Essas histórias ficaram lá atrás e, agora, alimentam a vontade de criar e de se fazer ouvir, afirma o jovem artista. Ele resgatou o sotaque e hoje sabe que suas origens, no Nordeste e na quebrada, são motivo de orgulho.

“Eu trouxe do Nordeste a resiliência, o modo feliz de ver a vida, tá ligado? A ideia de que o país é muito maior do que São Paulo acha que é, de que o país é muito diverso e plural. trouxe a inteligência de que o Nordeste não é simplesmente lugar que não chove ou praia bonita. Ao mesmo tempo, trouxe pra cá a fome e a sede de descoberta desse mesmo Brasil. Talvez, se eu tivesse nascido em São Paulo, não teria essa gana, essa fome, essa necessidade de Brasil”, afirma Marcelino.

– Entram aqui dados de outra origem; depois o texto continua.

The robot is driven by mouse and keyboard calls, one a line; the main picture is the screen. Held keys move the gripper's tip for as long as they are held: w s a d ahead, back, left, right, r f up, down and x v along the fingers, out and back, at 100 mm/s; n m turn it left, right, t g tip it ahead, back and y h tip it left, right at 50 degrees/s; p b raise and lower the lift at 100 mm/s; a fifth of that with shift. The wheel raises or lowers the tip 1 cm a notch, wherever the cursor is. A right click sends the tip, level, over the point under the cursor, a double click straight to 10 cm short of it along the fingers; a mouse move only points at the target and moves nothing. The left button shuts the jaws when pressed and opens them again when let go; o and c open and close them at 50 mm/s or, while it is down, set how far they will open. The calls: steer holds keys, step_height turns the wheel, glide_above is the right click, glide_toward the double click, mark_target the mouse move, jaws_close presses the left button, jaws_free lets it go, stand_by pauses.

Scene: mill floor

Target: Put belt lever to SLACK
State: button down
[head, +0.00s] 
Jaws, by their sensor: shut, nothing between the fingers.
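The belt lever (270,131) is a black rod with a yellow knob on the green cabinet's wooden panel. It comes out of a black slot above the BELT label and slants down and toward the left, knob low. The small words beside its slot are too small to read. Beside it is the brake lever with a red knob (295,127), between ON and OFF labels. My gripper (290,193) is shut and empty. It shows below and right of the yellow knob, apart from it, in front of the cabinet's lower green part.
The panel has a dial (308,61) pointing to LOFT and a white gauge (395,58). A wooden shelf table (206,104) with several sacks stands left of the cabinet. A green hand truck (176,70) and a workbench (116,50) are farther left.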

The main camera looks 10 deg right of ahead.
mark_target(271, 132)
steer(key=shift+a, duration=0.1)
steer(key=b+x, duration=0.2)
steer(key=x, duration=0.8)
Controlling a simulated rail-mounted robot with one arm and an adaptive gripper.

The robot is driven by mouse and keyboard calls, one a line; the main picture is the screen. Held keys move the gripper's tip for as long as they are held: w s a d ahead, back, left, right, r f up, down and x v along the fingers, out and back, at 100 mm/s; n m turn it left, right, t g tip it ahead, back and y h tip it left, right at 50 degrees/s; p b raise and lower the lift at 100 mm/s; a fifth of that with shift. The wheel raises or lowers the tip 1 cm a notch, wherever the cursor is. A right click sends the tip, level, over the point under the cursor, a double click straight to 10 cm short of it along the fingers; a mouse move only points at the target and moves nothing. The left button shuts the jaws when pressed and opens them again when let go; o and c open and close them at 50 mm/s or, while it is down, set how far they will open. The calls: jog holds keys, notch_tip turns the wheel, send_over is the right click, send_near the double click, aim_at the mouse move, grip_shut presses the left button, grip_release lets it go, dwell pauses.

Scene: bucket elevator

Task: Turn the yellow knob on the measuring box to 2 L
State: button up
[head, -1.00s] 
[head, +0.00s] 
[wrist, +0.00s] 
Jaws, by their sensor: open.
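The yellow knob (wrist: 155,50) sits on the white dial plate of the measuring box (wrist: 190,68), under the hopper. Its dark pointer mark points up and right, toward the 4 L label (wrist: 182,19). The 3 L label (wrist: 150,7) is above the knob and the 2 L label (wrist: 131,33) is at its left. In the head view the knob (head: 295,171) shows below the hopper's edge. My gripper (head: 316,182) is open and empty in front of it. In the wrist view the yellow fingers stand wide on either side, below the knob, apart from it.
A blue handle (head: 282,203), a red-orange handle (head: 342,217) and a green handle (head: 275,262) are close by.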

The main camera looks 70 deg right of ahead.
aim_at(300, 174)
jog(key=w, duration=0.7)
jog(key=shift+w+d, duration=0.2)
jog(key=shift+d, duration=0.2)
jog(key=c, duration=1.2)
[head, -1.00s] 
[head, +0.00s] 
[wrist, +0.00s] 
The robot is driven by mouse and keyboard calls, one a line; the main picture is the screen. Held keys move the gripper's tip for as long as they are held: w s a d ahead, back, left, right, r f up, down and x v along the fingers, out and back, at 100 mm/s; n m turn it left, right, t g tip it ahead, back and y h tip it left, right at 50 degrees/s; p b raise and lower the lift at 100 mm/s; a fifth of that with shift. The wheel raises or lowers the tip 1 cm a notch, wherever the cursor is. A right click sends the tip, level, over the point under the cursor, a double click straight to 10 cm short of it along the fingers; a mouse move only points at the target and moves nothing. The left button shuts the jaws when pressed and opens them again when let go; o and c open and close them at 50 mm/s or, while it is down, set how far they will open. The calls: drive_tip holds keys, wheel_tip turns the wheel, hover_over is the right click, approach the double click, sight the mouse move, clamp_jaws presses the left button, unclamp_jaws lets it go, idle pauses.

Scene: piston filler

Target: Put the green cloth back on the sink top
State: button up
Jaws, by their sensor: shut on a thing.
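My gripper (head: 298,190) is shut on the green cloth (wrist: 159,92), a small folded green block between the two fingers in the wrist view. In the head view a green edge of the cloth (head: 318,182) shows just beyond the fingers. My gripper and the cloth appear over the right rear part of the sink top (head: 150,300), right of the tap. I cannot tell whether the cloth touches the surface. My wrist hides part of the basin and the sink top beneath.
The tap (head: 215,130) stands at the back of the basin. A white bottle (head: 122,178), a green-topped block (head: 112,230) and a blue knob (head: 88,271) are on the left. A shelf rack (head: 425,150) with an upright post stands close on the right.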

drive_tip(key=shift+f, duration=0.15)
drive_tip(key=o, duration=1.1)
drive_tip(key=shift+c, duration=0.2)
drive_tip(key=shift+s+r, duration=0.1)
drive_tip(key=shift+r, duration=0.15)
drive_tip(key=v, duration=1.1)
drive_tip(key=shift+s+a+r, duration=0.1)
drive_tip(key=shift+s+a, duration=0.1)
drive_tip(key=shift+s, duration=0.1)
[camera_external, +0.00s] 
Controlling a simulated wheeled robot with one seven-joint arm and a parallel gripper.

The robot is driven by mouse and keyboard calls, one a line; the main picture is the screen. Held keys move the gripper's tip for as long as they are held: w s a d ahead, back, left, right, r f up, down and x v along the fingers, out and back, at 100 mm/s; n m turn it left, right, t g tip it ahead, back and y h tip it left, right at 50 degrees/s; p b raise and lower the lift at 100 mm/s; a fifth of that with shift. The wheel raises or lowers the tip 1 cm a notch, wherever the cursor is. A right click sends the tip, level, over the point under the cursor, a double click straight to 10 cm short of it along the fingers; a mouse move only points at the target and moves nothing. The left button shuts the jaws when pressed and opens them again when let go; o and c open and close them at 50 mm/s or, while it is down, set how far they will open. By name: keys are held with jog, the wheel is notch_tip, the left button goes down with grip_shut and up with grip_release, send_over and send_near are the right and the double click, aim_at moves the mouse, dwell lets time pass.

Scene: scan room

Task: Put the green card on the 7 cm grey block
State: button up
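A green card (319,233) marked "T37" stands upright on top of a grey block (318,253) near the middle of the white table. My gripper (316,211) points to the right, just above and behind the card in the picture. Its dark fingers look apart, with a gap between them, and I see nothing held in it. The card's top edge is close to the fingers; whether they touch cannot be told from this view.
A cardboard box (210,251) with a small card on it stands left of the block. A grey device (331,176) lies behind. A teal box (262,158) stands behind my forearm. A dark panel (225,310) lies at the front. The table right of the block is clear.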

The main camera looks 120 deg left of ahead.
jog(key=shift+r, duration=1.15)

Agora, além de ganhar o mundo, Marcelino quer expor em Alagoas, sua terra. Ele diz que frequenta o estado constantemente, mas que ainda não teve a oportunidade de trazer seu trabalho para cá.

Agora, alagoano quer levar sua arte e sua história para o mundo e para a eternidade
Agora, alagoano quer levar sua arte e sua história para o mundo e para a eternidade | Foto: Reprodução

“E também quero chegar muito longe. Quero chegar em todos os lugares que o meu povo não teve a oportunidade de chegar. Felizmente, a arte tem me levado a lugares que eu nunca imaginei, de verdade. Nunca imaginei estar em uma exposição que falasse, por exemplo, da Carolina Maria de Jesus. Nunca esperei que a Bienal de São Paulo falasse de mim. Nunca imaginei que museus de tanta relevância tivessem meu trabalho ou quisesse comprar. Isso tem me trazido fé na humanidade e me colocado num lugar de querer mais, tá ligado?”, continua Nenê.

“Nossa história precisa ser contada por nós mesmos. E falo, agora, não só como nordestino, mas como brasileiro, como povo original, que pertence a esse lugar. Precisamos contar nossa história. O lugar específico que eu quero estar é no futuro. Daqui a 50, 100 anos, eu quero que alguém veja essas obras e diga, mano, houve uma civilização e ela era assim. Eu quero estar no pra sempre. Não só eu, mas o meu povo e toda a galera que nos representa.”